Instruction
Restate the data below word for word. Skip any images it contains.

#### Supplied data ####

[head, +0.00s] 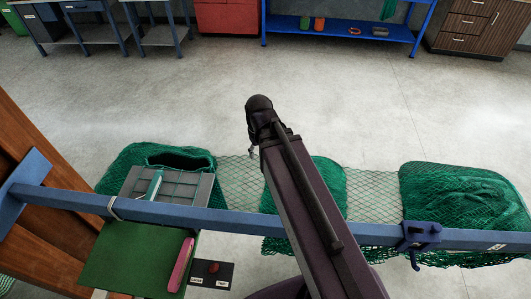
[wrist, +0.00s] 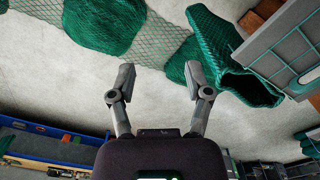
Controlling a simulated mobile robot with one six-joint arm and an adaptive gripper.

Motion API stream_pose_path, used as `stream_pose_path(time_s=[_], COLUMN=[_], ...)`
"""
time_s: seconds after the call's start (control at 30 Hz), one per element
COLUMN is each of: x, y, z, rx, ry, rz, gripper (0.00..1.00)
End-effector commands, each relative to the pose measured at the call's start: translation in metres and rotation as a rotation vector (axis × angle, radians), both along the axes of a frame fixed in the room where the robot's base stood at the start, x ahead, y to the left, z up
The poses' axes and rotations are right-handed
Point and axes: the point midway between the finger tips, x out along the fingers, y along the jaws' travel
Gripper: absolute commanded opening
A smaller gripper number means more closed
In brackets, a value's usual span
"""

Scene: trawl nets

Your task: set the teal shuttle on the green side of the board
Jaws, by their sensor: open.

####

Problem solution
[head, +0.00s] 
[wrist, +0.00s] 
Controlling a simulated mobile robot with one six-joint arm and an adaptive gripper.

Motion API stream_pose_path, used as `stream_pose_path(time_s=[_], COLUMN=[_], ...)`
"""
time_s: seconds after the call's start (control at 30 Hz), one per element
COLUMN is each of: x, y, z, rx, ry, rz, gripper (0.00..1.00)
End-effector commands, each relative to the pose measured at the call's start: translation in metres and rotation as a rotation vector (axis × angle, radians), both along the axes of a frame fixed in the room where the robot's base stood at the start, x ahead, y to the left, z up
The poses' axes and rotations are right-handed
Point and axes: the point midway between the finger tips, x out along the fingers, y along the jaws' travel
Gripper: absolute commanded opening
A smaller gripper number means more closed
In brackets, a value's usual span
"""

Scene: trawl nets

Your task: set the teal shuttle on the green side of the board
Jaws, by their sensor: open.

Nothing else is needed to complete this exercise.